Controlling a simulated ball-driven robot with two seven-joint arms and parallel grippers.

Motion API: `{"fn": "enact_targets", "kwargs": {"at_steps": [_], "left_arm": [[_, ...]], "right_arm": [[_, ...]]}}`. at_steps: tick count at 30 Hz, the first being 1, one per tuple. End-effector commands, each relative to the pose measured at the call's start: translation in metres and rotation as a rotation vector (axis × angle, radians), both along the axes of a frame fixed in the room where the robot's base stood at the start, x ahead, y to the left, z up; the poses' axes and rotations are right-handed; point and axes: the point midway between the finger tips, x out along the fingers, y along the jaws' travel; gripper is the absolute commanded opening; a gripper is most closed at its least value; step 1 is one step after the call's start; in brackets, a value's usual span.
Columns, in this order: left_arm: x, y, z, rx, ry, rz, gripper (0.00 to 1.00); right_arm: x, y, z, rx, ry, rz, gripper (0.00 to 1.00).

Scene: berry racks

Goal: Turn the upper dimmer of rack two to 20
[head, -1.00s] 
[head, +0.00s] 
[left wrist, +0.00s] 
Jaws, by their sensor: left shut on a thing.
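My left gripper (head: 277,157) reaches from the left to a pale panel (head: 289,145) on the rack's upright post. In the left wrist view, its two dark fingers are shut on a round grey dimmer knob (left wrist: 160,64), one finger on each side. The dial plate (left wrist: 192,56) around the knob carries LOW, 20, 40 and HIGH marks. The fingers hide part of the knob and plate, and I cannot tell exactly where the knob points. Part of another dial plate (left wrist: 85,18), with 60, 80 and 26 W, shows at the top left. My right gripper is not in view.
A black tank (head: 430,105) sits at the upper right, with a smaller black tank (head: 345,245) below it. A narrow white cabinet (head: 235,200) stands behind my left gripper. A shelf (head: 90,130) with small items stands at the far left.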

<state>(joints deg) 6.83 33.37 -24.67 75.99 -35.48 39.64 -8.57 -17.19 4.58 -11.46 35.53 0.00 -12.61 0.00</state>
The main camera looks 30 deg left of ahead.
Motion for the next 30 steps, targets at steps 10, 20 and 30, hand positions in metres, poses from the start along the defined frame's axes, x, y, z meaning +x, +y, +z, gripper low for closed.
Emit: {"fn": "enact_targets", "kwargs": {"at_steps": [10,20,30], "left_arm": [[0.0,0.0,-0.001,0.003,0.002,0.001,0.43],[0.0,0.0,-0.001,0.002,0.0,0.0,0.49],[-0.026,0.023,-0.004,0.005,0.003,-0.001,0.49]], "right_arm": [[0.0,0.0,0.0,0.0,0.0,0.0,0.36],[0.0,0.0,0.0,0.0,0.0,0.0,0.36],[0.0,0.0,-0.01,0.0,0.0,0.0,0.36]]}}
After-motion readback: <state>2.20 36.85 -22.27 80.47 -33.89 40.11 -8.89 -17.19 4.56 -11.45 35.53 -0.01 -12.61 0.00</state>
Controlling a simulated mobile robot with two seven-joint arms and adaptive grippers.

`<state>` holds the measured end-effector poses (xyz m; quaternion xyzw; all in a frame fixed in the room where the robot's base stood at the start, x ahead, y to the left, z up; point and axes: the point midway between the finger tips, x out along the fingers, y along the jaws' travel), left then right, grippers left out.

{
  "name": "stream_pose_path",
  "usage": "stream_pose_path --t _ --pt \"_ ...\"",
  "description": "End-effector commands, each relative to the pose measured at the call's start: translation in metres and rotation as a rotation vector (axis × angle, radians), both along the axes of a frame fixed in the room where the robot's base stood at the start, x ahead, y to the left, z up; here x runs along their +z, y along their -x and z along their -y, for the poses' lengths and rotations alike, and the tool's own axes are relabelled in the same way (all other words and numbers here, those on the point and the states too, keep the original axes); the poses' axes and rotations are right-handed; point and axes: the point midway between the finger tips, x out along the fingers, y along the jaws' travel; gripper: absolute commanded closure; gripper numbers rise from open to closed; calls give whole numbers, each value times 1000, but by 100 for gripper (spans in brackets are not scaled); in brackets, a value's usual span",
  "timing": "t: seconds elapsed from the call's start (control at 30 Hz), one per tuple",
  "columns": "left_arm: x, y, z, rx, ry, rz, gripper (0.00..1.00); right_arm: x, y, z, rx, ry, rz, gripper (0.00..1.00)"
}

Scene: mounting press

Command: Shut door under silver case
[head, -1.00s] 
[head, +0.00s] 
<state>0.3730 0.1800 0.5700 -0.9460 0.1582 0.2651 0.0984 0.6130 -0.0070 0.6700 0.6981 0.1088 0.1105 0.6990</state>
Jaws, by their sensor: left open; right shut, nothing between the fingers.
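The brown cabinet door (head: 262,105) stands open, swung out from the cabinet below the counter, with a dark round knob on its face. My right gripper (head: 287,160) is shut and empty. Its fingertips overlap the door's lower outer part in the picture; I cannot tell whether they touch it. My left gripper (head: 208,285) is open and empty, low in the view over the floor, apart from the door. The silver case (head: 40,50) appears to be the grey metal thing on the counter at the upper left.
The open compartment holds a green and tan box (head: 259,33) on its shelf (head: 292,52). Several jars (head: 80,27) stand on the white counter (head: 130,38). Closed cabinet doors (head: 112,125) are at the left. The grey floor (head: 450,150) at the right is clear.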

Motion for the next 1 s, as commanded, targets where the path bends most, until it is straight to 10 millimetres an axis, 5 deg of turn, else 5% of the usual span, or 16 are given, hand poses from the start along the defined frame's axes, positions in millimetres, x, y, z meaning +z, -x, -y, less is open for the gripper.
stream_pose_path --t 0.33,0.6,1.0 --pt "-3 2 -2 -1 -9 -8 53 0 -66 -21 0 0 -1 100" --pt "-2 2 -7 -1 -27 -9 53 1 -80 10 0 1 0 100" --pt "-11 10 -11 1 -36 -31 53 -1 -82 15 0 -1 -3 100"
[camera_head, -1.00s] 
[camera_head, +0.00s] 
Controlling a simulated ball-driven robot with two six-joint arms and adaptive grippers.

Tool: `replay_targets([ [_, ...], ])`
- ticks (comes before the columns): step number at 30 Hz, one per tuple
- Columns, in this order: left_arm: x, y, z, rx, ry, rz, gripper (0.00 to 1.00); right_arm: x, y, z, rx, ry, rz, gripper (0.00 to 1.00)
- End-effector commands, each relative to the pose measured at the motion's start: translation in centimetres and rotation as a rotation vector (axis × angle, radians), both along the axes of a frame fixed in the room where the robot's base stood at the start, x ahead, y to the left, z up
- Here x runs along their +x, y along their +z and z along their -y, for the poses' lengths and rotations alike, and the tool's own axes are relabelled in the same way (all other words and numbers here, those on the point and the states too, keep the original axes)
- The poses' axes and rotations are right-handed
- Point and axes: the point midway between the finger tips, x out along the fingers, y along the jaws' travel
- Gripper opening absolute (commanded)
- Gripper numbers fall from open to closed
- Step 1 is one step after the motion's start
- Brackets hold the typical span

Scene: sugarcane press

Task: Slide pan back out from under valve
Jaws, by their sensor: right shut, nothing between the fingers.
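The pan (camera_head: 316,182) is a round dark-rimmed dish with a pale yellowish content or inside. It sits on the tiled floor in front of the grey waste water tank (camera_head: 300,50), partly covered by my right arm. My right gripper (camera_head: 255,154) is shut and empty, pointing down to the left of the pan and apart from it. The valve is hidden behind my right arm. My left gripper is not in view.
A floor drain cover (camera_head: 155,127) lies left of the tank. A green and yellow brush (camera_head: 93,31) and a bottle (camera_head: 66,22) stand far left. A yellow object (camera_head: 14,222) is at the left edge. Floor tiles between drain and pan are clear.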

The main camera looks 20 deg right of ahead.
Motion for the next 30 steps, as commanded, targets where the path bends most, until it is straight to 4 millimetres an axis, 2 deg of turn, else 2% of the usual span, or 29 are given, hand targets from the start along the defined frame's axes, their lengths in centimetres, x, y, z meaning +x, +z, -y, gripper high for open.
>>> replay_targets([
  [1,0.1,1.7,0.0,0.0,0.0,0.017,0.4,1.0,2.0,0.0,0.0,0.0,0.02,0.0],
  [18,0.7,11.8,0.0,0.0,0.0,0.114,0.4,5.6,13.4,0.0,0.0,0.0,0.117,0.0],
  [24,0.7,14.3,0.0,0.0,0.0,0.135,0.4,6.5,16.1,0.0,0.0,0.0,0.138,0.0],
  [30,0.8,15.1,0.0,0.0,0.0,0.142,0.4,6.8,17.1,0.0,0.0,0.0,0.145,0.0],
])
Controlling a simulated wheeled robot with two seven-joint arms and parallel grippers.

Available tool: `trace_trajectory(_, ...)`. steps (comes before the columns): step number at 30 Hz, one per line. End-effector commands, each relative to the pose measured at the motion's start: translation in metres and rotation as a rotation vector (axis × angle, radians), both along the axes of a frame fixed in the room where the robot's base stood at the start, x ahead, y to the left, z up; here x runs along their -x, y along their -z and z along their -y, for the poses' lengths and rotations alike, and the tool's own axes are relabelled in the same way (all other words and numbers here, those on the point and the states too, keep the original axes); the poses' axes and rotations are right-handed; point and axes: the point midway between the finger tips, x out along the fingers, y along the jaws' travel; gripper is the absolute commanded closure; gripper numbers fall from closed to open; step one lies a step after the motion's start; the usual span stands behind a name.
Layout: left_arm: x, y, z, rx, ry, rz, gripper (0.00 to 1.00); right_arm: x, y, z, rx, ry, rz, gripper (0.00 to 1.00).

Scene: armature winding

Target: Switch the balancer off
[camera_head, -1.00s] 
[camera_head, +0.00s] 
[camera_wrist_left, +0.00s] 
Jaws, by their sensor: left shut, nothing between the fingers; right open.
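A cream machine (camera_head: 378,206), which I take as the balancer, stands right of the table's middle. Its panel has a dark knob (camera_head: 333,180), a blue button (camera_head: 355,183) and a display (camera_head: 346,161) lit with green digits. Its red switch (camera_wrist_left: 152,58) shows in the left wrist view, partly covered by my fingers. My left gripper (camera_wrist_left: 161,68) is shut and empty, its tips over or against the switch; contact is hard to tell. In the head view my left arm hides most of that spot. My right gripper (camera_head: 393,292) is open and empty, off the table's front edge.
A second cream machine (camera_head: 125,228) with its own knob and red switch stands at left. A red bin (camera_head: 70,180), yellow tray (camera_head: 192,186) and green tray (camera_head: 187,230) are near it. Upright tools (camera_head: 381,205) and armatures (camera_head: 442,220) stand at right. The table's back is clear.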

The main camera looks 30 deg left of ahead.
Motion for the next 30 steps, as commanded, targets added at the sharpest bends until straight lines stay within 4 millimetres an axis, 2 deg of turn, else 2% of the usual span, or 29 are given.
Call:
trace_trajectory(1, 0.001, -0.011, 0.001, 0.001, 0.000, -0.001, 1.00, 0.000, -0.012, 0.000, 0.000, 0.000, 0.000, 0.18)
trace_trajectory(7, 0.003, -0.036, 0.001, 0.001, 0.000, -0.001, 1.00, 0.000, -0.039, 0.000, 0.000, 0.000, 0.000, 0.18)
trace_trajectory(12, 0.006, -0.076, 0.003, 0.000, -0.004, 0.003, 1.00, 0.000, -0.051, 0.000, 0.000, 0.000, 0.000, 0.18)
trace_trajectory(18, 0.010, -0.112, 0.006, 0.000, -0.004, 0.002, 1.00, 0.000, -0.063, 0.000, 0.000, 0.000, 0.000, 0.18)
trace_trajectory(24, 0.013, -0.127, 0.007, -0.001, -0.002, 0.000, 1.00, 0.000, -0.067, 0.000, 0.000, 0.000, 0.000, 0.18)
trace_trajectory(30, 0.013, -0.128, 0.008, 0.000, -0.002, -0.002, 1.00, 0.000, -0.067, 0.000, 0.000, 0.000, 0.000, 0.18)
::::
Work out how many lines of the data above hold the word "seven", and write only the count.

3